Looking at the performance improvement factors in Figure 4 we see that the parallel GPU implementation is clearly superior to both sequential and parallel CPU implementations. The improvement that parallel CPU implementation brings over sequential implementation is negligible compared to the improvement that parallel GPU implementation brings over any of the other two implementations.

5. Conclusions

We introduced a discretization method for a nonlocal reaction-diffusion model applied to a 2D input domain. We also studied three ways of improving the performance for numerical approximation computation compared to a basic sequential implementation.

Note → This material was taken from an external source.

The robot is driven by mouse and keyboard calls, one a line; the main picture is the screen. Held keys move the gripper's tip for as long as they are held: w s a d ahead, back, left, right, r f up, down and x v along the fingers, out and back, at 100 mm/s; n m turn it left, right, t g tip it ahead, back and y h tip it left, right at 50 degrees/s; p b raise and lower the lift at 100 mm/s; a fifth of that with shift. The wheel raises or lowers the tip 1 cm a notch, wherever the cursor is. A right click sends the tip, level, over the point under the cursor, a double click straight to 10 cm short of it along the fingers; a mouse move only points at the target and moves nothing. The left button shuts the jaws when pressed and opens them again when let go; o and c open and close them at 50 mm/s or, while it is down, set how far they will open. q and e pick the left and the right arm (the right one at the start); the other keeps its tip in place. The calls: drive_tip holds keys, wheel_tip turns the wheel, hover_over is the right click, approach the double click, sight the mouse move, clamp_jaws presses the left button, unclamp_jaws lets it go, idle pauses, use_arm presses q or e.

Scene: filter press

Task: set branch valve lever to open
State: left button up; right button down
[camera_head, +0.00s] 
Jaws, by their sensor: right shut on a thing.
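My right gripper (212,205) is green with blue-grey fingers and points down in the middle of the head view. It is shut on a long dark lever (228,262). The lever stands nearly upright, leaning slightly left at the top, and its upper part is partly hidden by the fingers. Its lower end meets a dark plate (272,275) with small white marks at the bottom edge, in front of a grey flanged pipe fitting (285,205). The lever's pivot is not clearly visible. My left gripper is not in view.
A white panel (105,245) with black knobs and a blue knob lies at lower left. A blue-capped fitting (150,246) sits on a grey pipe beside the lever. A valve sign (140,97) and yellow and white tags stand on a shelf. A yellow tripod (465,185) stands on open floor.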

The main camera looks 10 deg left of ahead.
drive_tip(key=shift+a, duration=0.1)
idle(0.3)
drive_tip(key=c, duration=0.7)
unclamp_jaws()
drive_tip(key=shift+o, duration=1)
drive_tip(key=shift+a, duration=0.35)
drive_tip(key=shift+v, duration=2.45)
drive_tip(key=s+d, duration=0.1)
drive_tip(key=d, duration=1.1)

The experiments show that better performance was obtained using massive parallelization given by the CUDA implementation. While this was in fact what we expected to see, the factor of ${10}^3$ times better results compared to the best result we could obtain with a CPU sequential implementation, demonstrates that GPU implementations in numerical simulations in general, and for computing integrals in particular, are highly recommended. At the same time, our results show that in cases in which GPU implementations cannot be used, for different reasons, CPU parallel implementations can bring decisive performance improvements as well.

We choose to use shared-memory parallelization standards (OpenMP and CUDA) due to the fine granularity of the calculations involved in our discretization model. In the parallel algorithms we compute numerical values attached to the pixels in a given input image. Should we choose to use a message passing standard (like MPI) to parallelize the computations on distributed multi-core systems, in this case the data transfer between nodes would be an important penalty to performance. This is because the computed values for each pixel depend on values computed for all other pixels in the image at the preceding time step, so all computing nodes should communicate data to all other computing nodes in the cluster at each time step.

Further improvements to our implementation, which could be discussed in a future article, can be achieved by implementing better memory management in cases of parallel algorithms on CUDA.